Zwischen Mensch und Maschine

Den meisten dürfte es schwer fallen, sich für Partien zwischen zwei Computerprogrammen zu begeistern, mögen sie auch noch so gut rechnen.
Das geht mir nicht anders.
Doch wenn Computer plötzlich nicht mehr nur rechnen, sondern in geradezu menschlicher Weise Muster erkennen und Partien von positioneller Schönheit produzieren, indem sie einen roten Faden bis zum Schluß verfolgen, mache ich eine Ausnahme. Dies geschieht nämlich in letzter Zeit immer häufiger.
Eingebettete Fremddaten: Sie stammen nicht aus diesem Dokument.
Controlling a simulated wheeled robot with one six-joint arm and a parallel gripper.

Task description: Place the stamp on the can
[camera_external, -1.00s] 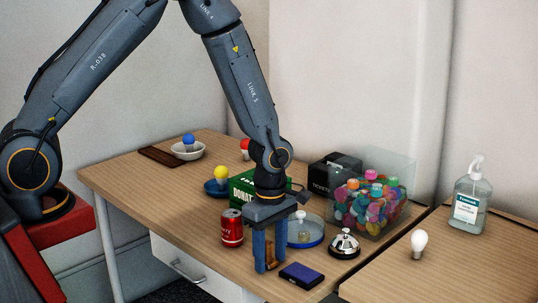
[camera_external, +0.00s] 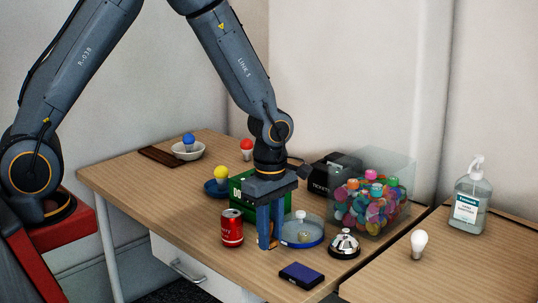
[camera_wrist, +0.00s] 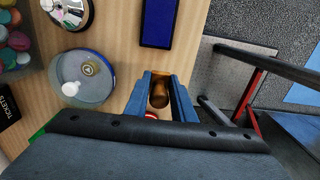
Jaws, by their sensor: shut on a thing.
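The stamp (camera_wrist: 158,93) is brown and wooden. It sits between the blue fingers of my gripper (camera_wrist: 160,100) in the wrist view, and the gripper is shut on it. In the external view my gripper (camera_external: 269,243) points down just right of the can, with the stamp mostly hidden by the fingers. The red can (camera_external: 232,228) stands upright on the table, apart from the gripper. In the wrist view only a small red-and-white bit of the can (camera_wrist: 151,115) shows near the fingers.
A dark blue ink pad (camera_external: 302,275) lies near the front edge. A bell (camera_external: 344,243), a round blue-rimmed dish (camera_external: 316,238) and a clear box (camera_external: 399,168) of colourful pieces stand to the right. A green donation box (camera_external: 238,198) is behind the gripper.

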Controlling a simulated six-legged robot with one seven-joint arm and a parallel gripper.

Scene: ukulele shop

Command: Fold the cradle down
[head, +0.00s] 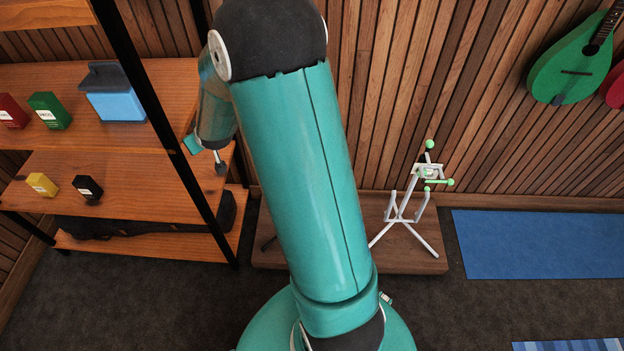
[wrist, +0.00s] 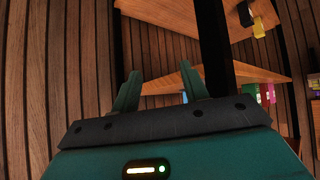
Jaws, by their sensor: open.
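A white stand (head: 402,215) with green knobs and tips stands on a low wooden platform (head: 300,254), right of my arm in the head view. Its upper white part, the cradle (head: 427,172), sits at the top with green-tipped rods pointing up and to the right. How the cradle is hinged is too small to tell. My gripper (wrist: 160,90) is open and empty in the wrist view, its two teal fingers apart. In the head view my gripper is mostly hidden at the far end of my arm, left of the stand and near the shelves. The stand is not in the wrist view.
A wooden shelf unit (head: 110,165) with a black frame post (head: 160,110) stands at the left, holding a blue bin (head: 117,103) and small boxes. A green instrument (head: 570,70) hangs on the slatted wall. A blue mat (head: 540,245) lies on open floor at right.

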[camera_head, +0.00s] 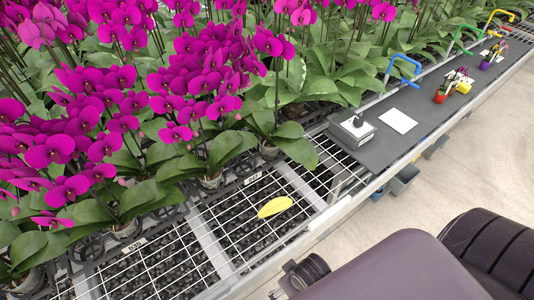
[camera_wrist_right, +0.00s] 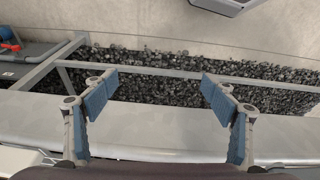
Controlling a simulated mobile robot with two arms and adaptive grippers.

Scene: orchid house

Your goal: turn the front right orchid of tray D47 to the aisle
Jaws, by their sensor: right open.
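Tray D47 is marked by a small label (camera_head: 252,179) on its dark front edge; the text is tiny but seems to read D47. The orchid at its front right (camera_head: 269,151) has a clear pot and broad green leaves, with magenta blooms above; which way they face is hard to tell among neighbours. Another potted orchid (camera_head: 211,181) stands to its left. My right gripper (camera_wrist_right: 158,92) shows in the right wrist view, its blue-padded fingers wide apart with nothing between them, above the bench edge. No orchid shows in that view. My left gripper is not in view.
A yellow leaf (camera_head: 275,206) lies on the bare wire mesh in front of the trays. A grey box (camera_head: 351,131) and a white card (camera_head: 398,120) sit on the dark shelf (camera_head: 420,100) at right. Dense orchids crowd behind. The aisle floor (camera_head: 480,160) is at right.

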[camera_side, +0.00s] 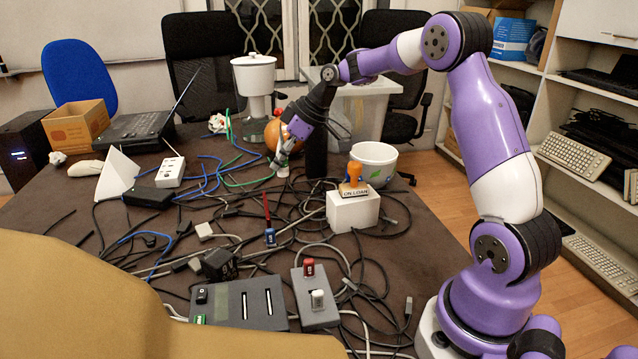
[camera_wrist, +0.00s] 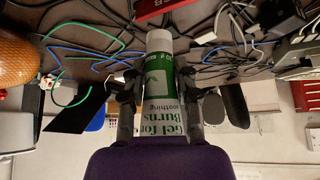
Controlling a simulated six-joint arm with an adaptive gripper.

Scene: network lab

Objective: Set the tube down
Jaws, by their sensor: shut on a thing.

Der Grund dafür ist das neuronale Netzwerk Leela Chess Zero, oder kurz Leela, wie alle sie nennen.
"Leela" ist nämlich weiblich - zumindest glauben das hunderte ihrer Fans. Sie ist launisch, treibt ihre Anhänger zur Verzweiflung, indem sie gewonnene Stellungen teils hundert Züge in die Länge zieht, Bauern partout nicht zur Dame verwandeln will oder in einer brillianten Partie wieder einen Aussetzer hat, der einen halben Punkt kostet.
Aktuell ist das in einem auf 100 Partien angesetzten "Superfinale" gegen die jahrelange Referenz der Programme "Stockfish" zu verfolgen. Nach 70 Partien führt Leela mit einem Punkt Vorsprung trotz klarer partieller Schwächen. Stockfish ist - wie von herkömmlichen Engines nicht anders zu erwarten - ein taktisches Ungeheuer, doch Leela hat ein positionelles Händchen wie einst Jan-Ove Waldner im Tischtennis.
Bemerkenswert auch ihre Tal'sche Einstellung zu Material, Zeit und Raum. Leela hat nämlich keine Figurenwerte eingeimpft bekommen, sondern ihr Schachwissen ausschließlich durch Partien gegen sich selbst erlernt. Das führt regelmäßig zu rein positionellen Opfern zu denen herkommliche Programme nicht fähig sind. Leelas enormes Schachwissen hat allerdings den Haken, daß sie grob 1000x weniger Stellungen untersuchen kann als ihr erbsenzählender Gegner.
Trotzdem ist auch Leela dem Menschen taktisch überlegen, die Spielweise und Funktionsweise! jedoch ist weitaus menschlicher als man das von Computern kennt. Immerhin sind auch wir neuronale Netzwerke!

Also Butter bei die Fische und her mit einer spektakulären Französisch-Partie. Leela verfolgt aus der Eröffnung heraus ein Motiv: Sie sieht die Gelegenheit den gegnerischen Th8 zumindest zeitweise aus dem Spiel zu nehmen. Ohne Rücksicht auf Material beharrt sie darauf, daß Stockfish mit einem Turm weniger auskommen muß. Tatsächlich wird dieser Turm bis zur Aufgabe der Partie keinen einzigen Zug machen.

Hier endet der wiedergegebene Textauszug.